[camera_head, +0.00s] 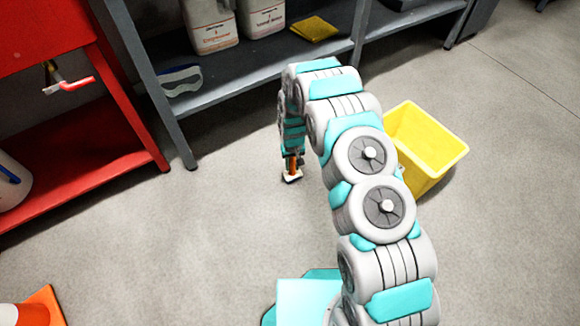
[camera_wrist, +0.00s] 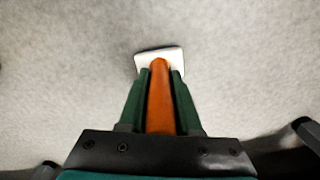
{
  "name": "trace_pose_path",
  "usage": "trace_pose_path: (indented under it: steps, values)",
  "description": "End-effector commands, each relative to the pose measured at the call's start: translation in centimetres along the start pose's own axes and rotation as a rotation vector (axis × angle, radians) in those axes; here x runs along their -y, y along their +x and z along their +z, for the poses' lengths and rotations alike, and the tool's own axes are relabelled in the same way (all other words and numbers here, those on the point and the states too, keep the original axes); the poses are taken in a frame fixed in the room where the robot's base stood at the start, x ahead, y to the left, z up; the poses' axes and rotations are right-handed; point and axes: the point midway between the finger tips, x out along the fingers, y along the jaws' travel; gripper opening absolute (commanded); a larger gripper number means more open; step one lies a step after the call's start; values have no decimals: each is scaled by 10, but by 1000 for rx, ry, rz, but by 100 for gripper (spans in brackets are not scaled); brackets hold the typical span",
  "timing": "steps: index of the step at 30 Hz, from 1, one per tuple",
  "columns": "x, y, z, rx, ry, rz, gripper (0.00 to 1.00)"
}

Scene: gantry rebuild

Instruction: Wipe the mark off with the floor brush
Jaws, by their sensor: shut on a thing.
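The floor brush has an orange handle and a pale block head. In the wrist view the brush (camera_wrist: 161,100) lies between the two green fingers of my gripper (camera_wrist: 160,82), which is shut on the handle. The head shows beyond the fingertips. In the head view my gripper (camera_head: 292,160) points down at the floor with the brush (camera_head: 292,178) under it. The brush head is at or very near the floor; I cannot tell if it touches. I see no clear mark on the floor in either view.
A yellow bin (camera_head: 432,150) stands right of my arm. A grey shelf (camera_head: 250,70) with white jugs (camera_head: 212,25) and a yellow cloth (camera_head: 314,29) is behind. A red workbench (camera_head: 75,170) is at left, an orange cone (camera_head: 38,308) at lower left. Floor between is clear.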

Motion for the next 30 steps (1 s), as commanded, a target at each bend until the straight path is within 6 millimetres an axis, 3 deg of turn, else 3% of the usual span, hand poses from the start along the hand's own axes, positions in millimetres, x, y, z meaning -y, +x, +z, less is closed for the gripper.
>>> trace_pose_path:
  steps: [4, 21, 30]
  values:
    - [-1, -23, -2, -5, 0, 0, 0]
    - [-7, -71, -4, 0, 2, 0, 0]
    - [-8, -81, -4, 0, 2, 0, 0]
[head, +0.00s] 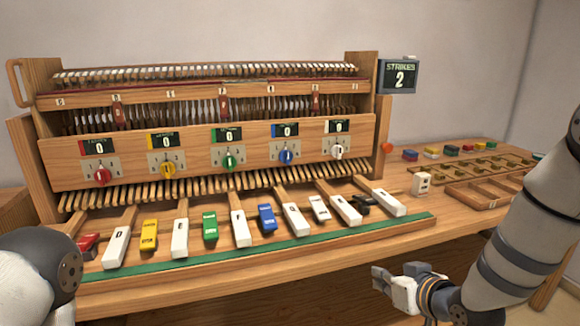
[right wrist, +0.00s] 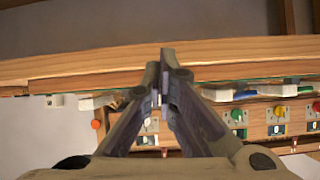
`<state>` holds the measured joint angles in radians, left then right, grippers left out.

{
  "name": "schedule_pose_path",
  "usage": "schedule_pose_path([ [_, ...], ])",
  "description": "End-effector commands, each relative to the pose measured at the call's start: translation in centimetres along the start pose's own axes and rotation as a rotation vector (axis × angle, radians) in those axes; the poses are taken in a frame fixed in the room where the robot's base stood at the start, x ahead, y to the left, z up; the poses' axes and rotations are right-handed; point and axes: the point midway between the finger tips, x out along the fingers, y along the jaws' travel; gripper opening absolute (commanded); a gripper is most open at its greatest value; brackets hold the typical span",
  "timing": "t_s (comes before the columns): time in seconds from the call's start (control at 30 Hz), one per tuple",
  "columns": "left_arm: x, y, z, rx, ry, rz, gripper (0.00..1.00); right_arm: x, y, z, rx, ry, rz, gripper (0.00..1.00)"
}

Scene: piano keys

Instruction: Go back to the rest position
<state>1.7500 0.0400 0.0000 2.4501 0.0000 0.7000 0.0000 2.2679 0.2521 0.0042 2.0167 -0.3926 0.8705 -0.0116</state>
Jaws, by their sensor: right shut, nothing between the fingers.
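My right gripper (head: 393,278) is in front of and below the wooden bench's front edge, right of the middle in the head view. Its fingers are together and empty, also in the right wrist view (right wrist: 162,62). It touches no key. The row of keys lies behind it: white keys such as one marked D (head: 116,247), a red key (head: 87,245), a yellow key (head: 149,235), a green key (head: 210,227) and a blue key (head: 267,219). My left arm shows only as a link at the lower left; its gripper is outside the picture.
A green strip (head: 255,250) runs along the keys' front. The wooden cabinet (head: 60,165) carries coloured knobs and displays reading 0. A screen (head: 398,76) reads STRIKES 2. Trays (head: 485,192) and small coloured blocks lie on the bench at right.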

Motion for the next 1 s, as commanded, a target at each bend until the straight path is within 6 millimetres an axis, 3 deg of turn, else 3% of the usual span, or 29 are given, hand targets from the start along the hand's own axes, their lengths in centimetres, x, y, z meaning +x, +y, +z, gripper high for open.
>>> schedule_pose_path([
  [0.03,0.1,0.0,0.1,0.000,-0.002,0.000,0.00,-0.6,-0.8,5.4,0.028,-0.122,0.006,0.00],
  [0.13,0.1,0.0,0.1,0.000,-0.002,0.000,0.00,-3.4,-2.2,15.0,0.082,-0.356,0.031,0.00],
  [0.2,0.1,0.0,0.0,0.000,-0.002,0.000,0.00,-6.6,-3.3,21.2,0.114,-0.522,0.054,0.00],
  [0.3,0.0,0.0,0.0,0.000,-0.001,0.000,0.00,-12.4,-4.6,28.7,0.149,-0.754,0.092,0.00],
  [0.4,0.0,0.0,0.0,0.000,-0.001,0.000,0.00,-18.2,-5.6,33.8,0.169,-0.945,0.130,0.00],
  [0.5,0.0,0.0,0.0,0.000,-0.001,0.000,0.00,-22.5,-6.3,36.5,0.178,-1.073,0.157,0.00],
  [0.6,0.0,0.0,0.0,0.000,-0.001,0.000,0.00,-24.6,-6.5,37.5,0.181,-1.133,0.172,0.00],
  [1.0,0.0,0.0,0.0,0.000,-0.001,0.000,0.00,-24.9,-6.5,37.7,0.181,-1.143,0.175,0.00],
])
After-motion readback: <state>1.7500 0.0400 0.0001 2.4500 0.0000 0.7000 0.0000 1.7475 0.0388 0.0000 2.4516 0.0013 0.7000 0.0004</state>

Directions for this task ▸ Find all lines holding the string "Instruction" and copy them.

Response below ▸
Instruction: Wipe the mark off with the floor brush
Instruction: Go back to the rest position

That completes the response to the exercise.